Three sources who asked to remain anonymous reportedly said that the plans are still private but the firm plans to introduce Bitcoin storage first, followed by Ethereum (ETH) custody.
Why Fidelity Pushing Forward With Bitcoin Custody is Meaningful
As one of the biggest mutual fund operators in the U.S., Fidelity works with more than 13,000 financial institutions.
It established its intent to penetrate into the cryptocurrency sector in late 2018, with the appointment of former Chain president Tom Jessop as the company’s corporate business development head.
Since then, with the introduction of Fidelity Digital Assets in October of last year, the company has moved forward with its plans to help institutional investors invest in the emerging asset class.
At the time, in an official statement, Fidelity Investments CEO and chairman Abigail Johnson said:
Our goal is to make digitally-native assets, such as bitcoin, more accessible to investors. We expect to continue investing and experimenting, over the long-term, with ways to make this emerging asset class easier for our clients to understand and use.
— Fidelity Digital Assets (@DigitalAssets) October 15, 2018
Earlier this week, Fidelity told Bloomberg it is already working with a group of eligible clients to build a set of products that could efficiently handle the inflow of capital from traditional markets to cryptocurrencies.
In the months to come, Fidelity emphasized that it will actively engage in discussions with its existing investors and strengthen the infrastructure supporting the asset class.
“We are currently serving a select set of eligible clients as we continue to build our initial solutions. Over the next several months, we will thoughtfully engage with and prioritize prospective clients based on needs, jurisdiction and other factors,” Fidelity’s statement read.
The focus on Bitcoin custody and institutional investors by Fidelity Investments comes in a time during which major companies in the cryptocurrency sector in the likes of Blockchain and Coinbase are shifting to retail customers.
In early January, The Block reported that Instinet executive Jonathan Kellner is no longer joining Coinbase to lead institutional sales in a move that confirmed Coinbase’s shift in interest from the institutional market to retail investors.
Dan Romero, a Coinbase executive, said:
Jonathan is an exceptional leader, but it was the right decision for us to focus on this area of the market. Crypto is an incredibly fast-moving industry and market conditions can change pretty quickly. We are focusing on the crypto fund area of the ecosystem.
Blockchain, the most widely utilized Bitcoin and Ethereum wallet platform, also saw Jamie Selway leave his position as global head of institutional markets as the demand from institutional investors for cryptocurrencies reportedly declined.
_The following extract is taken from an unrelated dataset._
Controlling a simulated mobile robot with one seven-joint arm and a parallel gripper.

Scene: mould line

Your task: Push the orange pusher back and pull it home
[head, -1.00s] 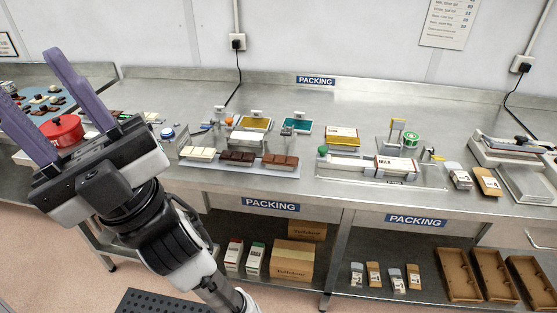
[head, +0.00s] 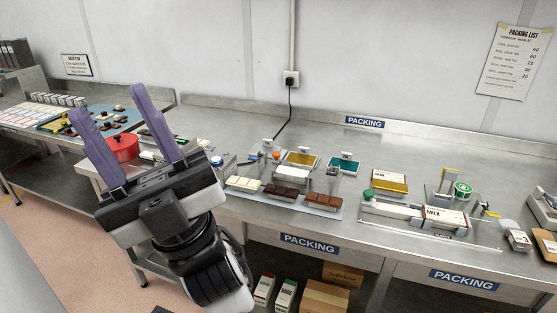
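My gripper (head: 110,104) is in the left part of the head view, raised in front of the bench. Its two purple fingers point up and stand wide apart, with nothing between them. A small orange piece (head: 276,154) shows on the packing bench (head: 400,150), right of the gripper and near the white-framed trays. It is too small to tell surely whether it is the orange pusher. The gripper is well apart from it.
Chocolate bars lie on a tray (head: 332,214) at the bench front. A carton fixture with a green knob (head: 368,194) and a MILK box (head: 443,217) stands to the right. A red pot (head: 122,147) is behind the fingers. The bench's back strip is clear.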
Fidelity’s ambitious approach in targeting the institutional market in a period wherein an increasing number of companies are moving away from it shows the asset manager is confident in its ability to lure in institutional investors into the cryptocurrency market.
Price Doesn’t Matter For Institutions
For institutional investors, as VanEck crypto head Gabor Gurbacs previously said, it is crucial that the cryptocurrency market is equipped with regulated, transparent, and well-structured investment vehicles.
Especially to firms that hold trillions of dollars, Gurbacs said that it is of less importance whether Bitcoin is valued at $3,000 and $10,000.
“Large financial institutions are more focused on proper market structure than short term price fluctuations. How do we properly value digital assets? How do we custody digital assets? Are their ETFs available with proper market and investor protections? Most large institutions do not really care if Bitcoin ends 2019 at 3,000 or 10,000,” he said.
Even if the bear market of cryptocurrencies is extended throughout the next few quarters, if large institutions continue to improve on the current structure of the market, the asset class could appeal to institutions in the long run.